Topes are called tumulos in Guatemala and these speed bumps in the road are just as ubiquitous and annoying as they are in Mexico and the rest of Central America.

We thought the Mexicans were crazy for fireworks and noise makers but Guatemalan festivals out-boom anything we ever saw (or heard) in Mexico. Don’t believe us? Check out our video from the Festival of Santo Tomas in Chichicastenango.

dancers - Chichicastenango festival

Costumed dancers representing Spanish conquistadors strut their stuff during the annual Festival of Santo Tomás in Chichicastenango, Guatemala.

Guatemalans have butchered Mexican food–perhaps even more so than we have in the United States. US fast food chains, on the other hand, are amply represented in the cities.

Spanish is the national language in Guatemala, but words that are common in Mexico are not used here and vice versa. As if our language skills weren’t struggling already…

Guatemala is so small and sparsely populated that there’s only one area code for the whole country. And everyone seems to have a cell phone.

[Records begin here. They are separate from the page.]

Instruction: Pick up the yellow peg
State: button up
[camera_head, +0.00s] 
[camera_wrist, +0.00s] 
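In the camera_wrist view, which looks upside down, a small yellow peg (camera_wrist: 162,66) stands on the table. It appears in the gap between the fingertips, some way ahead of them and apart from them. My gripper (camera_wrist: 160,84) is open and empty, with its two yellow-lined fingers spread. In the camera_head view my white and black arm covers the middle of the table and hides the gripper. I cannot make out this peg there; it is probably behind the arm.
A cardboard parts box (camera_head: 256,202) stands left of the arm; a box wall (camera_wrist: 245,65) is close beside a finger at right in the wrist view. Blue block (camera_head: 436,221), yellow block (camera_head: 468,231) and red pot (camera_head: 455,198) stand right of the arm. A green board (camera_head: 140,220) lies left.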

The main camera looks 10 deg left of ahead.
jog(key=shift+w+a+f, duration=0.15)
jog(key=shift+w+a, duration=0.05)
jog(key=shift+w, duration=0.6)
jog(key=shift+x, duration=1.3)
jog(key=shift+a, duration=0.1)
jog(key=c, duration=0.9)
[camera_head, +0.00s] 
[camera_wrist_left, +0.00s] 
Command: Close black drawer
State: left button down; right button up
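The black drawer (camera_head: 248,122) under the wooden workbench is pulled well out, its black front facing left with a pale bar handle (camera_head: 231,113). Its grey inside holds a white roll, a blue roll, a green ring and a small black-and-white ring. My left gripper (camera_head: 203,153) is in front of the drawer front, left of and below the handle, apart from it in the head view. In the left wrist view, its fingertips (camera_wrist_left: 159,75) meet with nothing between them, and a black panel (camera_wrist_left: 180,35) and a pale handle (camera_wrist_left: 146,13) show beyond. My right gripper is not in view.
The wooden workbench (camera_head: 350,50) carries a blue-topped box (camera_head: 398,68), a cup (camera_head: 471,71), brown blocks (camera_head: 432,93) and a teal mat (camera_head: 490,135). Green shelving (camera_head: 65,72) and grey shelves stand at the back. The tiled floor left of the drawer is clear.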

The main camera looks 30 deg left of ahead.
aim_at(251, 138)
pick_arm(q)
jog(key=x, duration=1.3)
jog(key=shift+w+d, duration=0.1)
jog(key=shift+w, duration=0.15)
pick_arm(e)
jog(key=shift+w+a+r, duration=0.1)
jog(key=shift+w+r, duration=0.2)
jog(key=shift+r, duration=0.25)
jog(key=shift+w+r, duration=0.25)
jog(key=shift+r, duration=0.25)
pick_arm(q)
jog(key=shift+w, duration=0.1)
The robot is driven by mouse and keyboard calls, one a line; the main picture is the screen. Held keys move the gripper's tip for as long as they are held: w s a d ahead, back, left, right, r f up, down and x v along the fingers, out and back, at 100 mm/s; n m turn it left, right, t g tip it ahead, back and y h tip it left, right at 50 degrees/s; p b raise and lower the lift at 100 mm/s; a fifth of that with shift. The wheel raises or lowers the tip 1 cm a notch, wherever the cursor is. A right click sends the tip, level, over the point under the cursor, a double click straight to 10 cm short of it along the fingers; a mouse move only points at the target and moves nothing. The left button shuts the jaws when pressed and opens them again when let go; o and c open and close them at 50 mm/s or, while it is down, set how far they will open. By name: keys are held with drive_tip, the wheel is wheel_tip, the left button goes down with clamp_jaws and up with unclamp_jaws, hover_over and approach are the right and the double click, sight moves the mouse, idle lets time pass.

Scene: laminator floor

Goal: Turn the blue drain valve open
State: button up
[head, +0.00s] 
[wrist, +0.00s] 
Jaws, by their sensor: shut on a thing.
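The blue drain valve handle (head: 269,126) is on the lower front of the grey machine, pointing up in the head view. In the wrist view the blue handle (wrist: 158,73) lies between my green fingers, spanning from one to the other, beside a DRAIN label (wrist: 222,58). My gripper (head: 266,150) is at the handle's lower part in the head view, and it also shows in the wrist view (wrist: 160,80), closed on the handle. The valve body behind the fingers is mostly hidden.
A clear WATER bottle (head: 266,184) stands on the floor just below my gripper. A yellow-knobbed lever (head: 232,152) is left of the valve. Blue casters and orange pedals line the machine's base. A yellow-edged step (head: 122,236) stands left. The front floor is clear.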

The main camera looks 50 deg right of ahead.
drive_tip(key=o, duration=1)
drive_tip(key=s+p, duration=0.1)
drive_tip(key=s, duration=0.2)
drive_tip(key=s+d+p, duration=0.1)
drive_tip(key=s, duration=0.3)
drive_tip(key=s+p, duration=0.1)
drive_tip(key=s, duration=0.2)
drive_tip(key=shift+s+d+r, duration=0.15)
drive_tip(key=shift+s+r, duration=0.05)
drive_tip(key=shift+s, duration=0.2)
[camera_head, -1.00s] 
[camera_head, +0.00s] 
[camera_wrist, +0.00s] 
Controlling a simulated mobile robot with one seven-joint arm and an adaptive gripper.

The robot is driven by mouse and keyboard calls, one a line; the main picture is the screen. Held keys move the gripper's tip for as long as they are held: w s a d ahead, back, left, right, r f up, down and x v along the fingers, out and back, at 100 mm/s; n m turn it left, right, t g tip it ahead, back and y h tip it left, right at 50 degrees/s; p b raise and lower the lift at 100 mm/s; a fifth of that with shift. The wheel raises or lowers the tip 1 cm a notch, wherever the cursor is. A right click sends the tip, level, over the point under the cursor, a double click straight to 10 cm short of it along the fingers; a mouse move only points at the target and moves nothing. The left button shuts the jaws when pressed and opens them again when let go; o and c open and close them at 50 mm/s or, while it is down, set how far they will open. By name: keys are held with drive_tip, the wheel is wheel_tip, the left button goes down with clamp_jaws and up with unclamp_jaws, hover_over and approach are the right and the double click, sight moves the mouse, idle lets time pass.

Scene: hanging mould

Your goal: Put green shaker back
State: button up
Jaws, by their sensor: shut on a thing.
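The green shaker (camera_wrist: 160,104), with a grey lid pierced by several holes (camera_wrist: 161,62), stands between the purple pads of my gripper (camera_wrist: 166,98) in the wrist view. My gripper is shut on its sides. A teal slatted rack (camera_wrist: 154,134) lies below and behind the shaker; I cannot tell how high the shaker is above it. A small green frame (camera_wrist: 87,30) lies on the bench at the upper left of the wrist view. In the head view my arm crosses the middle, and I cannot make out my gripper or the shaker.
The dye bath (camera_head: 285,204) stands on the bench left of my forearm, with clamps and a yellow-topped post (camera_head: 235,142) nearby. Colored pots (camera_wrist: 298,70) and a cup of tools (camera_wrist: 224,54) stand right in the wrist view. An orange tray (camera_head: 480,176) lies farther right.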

The grounds of the Mayan sites in Guatemala are extremely well-kept. We watched busy, busy caretakers literally sweep the paths at Yaxha (where a season of Survivor was filmed, by the way) and even remote and rarely visited sites like Dos Pilas (which averages about 30 visitors per month) were totally tidy and free of jungle debris.

Tikal main plaza - Temple 1

Temple 1 in the Gran Plaza at Tikal archaeological site in Guatemala.

In Guatemala City, motorcyclists are required wear helmets and reflective vests with their license plate number on them. It’s also illegal to carry a passenger on a motorcycle in an attempt to thwart a favored mode of transportation for thieves and assassins targeting people stuck in traffic.

Gas prices vary by up to 40 cents per gallon, so shop around.